Tuesday, February 21, 2006

Cut Me Off a Slice of That

This is a little off topic, but it was revealed last week that the Bush Administration spent $1.6 billion (with a B) on public relations over the past two and a half years.

The money was spent on a variety of efforts, from ad buys to paying for consultants to underwriting the writing of conservative commentators. My first thought was "where can I get me some of that?" But this is not the forum for delving into the politics of this spend, and no one wants me to go off on a rant of my personal views, but I did find some of this flackery to be interesting.

In particular, the $250,000 given to Armstrong Williams (as well as other money spent on other columnists) to tout Bush's No Child Left Behind policy, which gets into a growing area of PR/marketing called "Word of Mouth Marketing," or WOMM.

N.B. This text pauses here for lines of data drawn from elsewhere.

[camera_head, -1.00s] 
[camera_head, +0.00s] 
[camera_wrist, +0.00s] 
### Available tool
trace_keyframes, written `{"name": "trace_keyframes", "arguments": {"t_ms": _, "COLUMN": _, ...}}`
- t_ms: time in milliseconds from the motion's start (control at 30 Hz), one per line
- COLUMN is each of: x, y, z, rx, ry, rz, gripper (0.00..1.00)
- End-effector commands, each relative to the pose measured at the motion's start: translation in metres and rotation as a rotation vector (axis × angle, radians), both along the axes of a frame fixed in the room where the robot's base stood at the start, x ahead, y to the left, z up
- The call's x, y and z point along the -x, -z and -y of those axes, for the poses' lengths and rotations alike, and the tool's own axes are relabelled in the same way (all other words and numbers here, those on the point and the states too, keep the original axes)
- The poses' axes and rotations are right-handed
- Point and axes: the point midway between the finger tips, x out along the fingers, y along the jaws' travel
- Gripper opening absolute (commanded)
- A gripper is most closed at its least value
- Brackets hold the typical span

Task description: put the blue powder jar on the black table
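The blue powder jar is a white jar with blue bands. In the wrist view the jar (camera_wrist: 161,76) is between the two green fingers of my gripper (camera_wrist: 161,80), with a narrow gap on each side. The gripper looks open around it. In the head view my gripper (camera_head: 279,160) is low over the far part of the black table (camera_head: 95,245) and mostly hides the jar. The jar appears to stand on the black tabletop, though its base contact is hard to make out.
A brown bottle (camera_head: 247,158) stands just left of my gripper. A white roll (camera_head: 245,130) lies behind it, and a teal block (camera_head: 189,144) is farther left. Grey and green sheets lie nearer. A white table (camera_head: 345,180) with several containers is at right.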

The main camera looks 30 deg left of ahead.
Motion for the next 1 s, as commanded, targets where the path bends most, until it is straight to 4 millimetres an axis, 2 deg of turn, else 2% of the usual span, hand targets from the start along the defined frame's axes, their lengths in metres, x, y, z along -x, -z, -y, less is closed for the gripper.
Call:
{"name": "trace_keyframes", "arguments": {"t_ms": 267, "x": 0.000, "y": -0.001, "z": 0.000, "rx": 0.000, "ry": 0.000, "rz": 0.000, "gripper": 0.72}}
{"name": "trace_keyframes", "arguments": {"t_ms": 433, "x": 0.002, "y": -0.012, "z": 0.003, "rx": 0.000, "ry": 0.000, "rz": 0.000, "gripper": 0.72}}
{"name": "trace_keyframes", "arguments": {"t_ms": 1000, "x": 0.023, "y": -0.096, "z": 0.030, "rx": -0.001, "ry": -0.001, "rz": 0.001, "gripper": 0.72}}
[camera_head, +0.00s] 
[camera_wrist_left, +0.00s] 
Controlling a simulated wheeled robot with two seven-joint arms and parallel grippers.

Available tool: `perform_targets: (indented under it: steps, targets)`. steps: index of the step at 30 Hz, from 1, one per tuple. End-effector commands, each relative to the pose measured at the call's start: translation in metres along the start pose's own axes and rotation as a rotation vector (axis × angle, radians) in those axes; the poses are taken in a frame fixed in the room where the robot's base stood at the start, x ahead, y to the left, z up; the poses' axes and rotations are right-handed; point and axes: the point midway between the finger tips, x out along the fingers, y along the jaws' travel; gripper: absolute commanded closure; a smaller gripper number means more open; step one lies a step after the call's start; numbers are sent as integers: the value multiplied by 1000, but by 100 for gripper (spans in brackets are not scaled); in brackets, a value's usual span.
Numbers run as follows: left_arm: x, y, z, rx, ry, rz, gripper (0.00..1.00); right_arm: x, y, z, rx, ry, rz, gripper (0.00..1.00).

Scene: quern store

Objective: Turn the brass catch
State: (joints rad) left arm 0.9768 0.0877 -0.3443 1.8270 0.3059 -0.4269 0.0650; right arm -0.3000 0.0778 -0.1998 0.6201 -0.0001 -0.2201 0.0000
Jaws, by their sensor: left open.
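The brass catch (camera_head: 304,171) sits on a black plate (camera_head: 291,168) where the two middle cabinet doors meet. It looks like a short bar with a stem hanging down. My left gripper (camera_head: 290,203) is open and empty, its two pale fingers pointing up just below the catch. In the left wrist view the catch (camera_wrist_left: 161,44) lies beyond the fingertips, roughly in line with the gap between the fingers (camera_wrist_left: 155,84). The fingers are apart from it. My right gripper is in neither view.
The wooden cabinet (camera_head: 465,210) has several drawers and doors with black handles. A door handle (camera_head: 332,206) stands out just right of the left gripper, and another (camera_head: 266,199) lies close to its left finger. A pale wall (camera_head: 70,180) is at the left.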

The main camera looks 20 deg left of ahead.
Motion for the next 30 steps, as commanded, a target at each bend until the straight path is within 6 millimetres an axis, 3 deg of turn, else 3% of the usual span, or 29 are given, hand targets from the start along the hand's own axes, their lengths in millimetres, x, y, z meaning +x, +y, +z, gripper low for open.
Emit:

This practice first came to my attention a couple years ago when it was revealed that some firms were paying teen 'net denizens to talk up products within their online peer groups. Researchers had identified influential personalities and paid them money and with free swag to drop mentions of certain products.

Since that time, the ethical considerations of WOMM have been raised. Does enlisting teens and targeting a teen audience violate the Child Online Protection Act (COPA), for example?

I'd be remiss if I didn't point to some of Alan Chapell's thoughts on this subject.

The world of PR is changing. Issues that weren't a concern even a year ago are now emerging as a potential boon to buzz-building, or potentially damaging to credibility. One-on-one communications is becoming more and more important, but how this is carried out can be the difference between success and failure. Bush gets caught paying off supposedly independent voices. His credibility takes a shot. Marketers get caught paying teens to tout their wares. Credibility takes a shot.

It's likely that the strategies and tactics employed to create word-of-mouth buzz will evolve quickly in the coming months. There is no real book of precedent to build upon here, so it will take creative thinking to accumulate a set of new practices, and a lot of trial and error to determine what works.

Recommendations: What a great opportunity to innovate, but while throwing caution to the wind in a brainstorm session is fine, before moving forward with any new strategies, it is incumbent upon decision makers to do their best to follow each to its manifold end result and figure out which contingencies may result in a loss of credibility. Trust in communications is essential, and we do ourselves and our clients no favors when, enamored by a newly minted brainchild, we fail to conisder all possible outcomes.